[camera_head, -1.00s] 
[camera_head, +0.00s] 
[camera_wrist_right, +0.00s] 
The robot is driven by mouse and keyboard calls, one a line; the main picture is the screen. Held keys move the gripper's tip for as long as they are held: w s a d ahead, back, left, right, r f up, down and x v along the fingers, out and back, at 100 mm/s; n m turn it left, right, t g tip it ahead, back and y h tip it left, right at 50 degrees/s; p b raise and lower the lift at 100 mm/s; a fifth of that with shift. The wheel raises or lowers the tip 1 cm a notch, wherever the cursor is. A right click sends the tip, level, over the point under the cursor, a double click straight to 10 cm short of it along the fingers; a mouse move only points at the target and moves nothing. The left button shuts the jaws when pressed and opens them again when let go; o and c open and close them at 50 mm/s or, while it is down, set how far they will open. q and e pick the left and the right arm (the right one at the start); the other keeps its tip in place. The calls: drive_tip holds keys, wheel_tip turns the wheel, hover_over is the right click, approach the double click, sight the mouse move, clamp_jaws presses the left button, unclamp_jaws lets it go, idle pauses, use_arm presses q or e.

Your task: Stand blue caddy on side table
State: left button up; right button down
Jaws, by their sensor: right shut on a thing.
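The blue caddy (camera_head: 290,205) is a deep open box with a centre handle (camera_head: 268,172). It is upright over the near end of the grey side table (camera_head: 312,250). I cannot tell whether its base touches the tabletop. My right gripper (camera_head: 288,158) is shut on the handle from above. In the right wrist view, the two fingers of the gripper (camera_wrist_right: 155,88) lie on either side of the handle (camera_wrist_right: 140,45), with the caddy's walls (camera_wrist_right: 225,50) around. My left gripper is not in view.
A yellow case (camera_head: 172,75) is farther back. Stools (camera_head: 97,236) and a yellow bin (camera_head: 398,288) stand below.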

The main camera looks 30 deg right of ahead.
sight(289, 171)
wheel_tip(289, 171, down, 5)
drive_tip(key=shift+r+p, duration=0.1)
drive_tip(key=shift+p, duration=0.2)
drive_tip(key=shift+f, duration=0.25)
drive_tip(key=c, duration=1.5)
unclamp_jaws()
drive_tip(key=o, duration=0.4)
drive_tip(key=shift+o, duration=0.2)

--

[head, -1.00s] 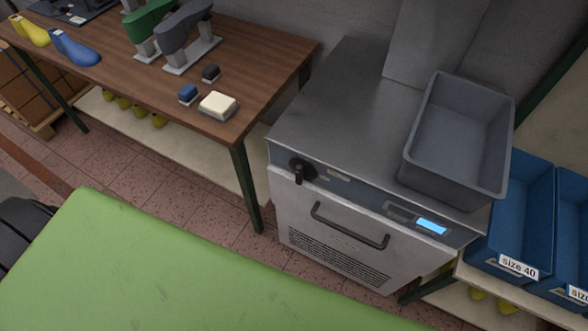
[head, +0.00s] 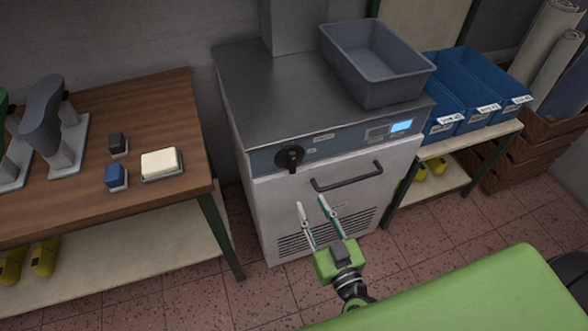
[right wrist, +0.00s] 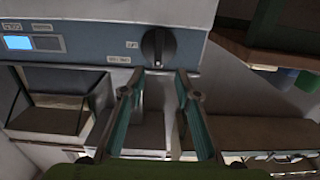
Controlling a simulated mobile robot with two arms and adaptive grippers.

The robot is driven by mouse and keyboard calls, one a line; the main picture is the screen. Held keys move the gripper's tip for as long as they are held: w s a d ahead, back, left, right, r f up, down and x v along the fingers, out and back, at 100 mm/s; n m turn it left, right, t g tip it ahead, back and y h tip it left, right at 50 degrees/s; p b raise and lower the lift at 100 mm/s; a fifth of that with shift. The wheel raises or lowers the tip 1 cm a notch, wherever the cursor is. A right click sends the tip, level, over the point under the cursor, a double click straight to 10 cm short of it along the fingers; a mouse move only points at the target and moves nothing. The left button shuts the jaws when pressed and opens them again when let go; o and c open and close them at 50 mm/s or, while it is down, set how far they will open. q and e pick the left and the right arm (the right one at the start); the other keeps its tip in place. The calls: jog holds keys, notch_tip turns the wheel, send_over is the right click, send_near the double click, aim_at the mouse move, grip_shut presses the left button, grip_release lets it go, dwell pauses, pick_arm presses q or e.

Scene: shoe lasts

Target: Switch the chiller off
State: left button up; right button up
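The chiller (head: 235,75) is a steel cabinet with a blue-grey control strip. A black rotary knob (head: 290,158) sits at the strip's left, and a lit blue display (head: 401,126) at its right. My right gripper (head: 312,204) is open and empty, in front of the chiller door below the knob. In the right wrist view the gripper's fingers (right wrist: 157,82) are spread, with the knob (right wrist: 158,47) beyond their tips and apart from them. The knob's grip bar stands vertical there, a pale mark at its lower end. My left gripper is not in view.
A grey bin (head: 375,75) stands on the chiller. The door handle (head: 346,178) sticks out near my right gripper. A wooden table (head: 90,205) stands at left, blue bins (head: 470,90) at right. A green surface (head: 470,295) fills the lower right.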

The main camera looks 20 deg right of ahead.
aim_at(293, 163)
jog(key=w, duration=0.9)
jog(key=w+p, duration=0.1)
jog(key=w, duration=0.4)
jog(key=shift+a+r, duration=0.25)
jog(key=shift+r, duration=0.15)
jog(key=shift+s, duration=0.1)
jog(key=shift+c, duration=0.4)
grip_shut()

--

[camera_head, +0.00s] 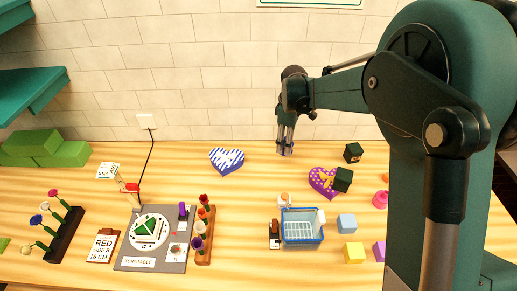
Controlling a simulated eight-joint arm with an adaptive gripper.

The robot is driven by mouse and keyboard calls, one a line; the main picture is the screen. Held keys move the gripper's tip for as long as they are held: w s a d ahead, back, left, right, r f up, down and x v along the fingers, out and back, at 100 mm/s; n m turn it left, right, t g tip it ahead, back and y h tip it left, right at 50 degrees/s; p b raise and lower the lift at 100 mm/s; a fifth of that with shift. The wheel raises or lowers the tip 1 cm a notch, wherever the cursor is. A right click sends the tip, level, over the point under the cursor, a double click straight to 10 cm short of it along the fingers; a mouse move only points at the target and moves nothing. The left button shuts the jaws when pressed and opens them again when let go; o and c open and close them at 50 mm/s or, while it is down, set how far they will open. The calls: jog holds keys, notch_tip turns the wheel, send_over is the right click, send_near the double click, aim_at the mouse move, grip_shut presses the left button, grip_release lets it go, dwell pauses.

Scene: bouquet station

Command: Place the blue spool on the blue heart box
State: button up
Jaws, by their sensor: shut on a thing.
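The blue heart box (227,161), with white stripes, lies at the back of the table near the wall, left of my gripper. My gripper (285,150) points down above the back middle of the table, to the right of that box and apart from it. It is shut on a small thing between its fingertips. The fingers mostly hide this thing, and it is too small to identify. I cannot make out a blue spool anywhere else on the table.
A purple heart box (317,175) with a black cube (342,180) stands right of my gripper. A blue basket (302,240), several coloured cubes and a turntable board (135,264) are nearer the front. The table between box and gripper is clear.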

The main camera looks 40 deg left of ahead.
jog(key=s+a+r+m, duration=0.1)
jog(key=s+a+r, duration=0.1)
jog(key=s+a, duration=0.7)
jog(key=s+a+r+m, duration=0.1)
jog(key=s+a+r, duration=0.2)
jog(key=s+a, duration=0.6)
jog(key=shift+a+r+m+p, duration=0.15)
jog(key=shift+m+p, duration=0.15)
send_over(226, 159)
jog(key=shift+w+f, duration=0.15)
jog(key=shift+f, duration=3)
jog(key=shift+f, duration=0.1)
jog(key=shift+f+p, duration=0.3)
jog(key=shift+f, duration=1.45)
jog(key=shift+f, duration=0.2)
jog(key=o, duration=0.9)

Given instruction:
Nothing but the lines from the one with "Scene: bouquet station" through the one with "State: button up" should be retyped; include both and keep them exact.

Result for this exercise:
Scene: bouquet station

Command: Place the blue spool on the blue heart box
State: button up

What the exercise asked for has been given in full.